DATA TO PROCESS:
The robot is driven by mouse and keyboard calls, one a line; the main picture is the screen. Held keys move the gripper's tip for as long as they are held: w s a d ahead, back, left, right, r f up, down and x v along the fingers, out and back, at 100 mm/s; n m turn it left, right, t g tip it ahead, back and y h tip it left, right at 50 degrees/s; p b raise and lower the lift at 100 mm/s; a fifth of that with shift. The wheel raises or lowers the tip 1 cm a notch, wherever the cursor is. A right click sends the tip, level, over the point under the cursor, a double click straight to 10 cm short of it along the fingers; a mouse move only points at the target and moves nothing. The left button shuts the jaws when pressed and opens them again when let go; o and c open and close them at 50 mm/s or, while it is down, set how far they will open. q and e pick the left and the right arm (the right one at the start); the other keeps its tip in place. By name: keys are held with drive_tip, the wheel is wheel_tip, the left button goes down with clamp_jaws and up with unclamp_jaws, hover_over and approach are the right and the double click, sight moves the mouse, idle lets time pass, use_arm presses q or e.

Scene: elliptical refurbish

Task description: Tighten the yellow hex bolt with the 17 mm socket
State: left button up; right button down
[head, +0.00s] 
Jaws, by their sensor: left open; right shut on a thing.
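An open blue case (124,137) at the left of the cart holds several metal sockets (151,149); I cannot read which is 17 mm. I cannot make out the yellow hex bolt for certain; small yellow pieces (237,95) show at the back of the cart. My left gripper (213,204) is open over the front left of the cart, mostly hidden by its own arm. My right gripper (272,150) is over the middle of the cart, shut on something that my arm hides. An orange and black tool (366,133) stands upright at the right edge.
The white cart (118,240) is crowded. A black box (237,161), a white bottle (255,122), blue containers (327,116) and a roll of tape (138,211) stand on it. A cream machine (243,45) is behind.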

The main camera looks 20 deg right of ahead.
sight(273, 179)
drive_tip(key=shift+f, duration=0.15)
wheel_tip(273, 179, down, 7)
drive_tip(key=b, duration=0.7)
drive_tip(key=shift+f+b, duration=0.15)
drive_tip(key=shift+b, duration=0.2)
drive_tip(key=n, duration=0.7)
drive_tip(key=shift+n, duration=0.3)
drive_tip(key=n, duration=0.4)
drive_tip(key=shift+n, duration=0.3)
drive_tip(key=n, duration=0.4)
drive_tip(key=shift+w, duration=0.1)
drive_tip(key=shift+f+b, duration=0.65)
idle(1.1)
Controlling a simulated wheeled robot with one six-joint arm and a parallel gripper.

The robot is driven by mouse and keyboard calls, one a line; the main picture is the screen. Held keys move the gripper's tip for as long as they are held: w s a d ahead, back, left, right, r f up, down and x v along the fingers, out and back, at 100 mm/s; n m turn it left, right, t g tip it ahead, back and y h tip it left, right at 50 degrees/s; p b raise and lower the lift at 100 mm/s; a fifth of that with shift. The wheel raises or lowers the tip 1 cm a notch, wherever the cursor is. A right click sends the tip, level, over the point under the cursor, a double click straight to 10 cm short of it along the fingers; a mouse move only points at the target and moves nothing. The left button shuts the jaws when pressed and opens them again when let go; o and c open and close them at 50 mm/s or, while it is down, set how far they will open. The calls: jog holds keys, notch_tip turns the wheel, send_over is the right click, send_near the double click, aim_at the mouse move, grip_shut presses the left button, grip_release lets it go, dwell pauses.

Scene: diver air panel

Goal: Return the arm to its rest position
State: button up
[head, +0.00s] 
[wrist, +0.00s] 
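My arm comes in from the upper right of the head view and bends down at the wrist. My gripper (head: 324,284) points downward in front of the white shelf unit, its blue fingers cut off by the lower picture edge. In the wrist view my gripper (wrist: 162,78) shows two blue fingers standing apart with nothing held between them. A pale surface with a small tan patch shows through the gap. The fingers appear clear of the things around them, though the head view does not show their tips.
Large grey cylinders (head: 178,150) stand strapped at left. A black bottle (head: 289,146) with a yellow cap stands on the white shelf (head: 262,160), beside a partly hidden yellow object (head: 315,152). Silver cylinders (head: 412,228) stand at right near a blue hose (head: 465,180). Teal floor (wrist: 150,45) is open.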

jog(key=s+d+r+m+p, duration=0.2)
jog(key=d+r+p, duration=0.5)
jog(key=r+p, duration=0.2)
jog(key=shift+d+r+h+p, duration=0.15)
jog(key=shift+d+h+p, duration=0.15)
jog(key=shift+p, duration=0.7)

---

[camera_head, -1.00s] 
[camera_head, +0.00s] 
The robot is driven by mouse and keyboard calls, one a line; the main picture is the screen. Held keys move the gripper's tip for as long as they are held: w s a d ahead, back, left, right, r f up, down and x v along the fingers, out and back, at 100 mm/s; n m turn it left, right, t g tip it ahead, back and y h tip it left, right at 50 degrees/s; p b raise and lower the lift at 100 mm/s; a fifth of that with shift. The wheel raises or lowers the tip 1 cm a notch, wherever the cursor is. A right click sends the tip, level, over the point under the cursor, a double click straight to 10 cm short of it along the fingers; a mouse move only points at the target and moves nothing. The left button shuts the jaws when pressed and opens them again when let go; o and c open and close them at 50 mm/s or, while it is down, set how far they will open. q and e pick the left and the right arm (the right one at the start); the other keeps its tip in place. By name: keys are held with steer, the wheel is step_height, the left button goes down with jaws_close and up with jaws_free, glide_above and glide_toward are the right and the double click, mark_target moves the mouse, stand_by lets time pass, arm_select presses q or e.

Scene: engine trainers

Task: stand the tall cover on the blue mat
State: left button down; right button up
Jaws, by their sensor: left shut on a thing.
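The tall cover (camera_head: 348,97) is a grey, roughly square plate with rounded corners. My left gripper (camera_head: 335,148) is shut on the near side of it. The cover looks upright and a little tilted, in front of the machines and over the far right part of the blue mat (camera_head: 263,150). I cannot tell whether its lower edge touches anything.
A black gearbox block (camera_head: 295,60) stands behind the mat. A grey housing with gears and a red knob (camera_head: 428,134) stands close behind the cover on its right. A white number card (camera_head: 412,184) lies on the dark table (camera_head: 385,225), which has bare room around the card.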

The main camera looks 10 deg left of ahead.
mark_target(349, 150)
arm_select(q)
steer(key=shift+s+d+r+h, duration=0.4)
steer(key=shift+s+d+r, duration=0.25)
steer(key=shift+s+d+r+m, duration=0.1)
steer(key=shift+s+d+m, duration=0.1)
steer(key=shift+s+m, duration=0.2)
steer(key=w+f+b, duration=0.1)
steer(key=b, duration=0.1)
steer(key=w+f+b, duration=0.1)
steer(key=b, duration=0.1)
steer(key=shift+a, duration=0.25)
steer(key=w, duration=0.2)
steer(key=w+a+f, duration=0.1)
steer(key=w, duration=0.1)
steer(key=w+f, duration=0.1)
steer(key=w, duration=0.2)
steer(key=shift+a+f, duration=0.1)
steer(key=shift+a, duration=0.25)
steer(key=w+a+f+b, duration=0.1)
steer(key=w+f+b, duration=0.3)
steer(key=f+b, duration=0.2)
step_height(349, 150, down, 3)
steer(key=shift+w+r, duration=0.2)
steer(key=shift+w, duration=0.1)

TO DO: Filter the records above and return every line that holds the word "Scene".

RIGHT ANSWER:
Scene: elliptical refurbish
Scene: diver air panel
Scene: engine trainers

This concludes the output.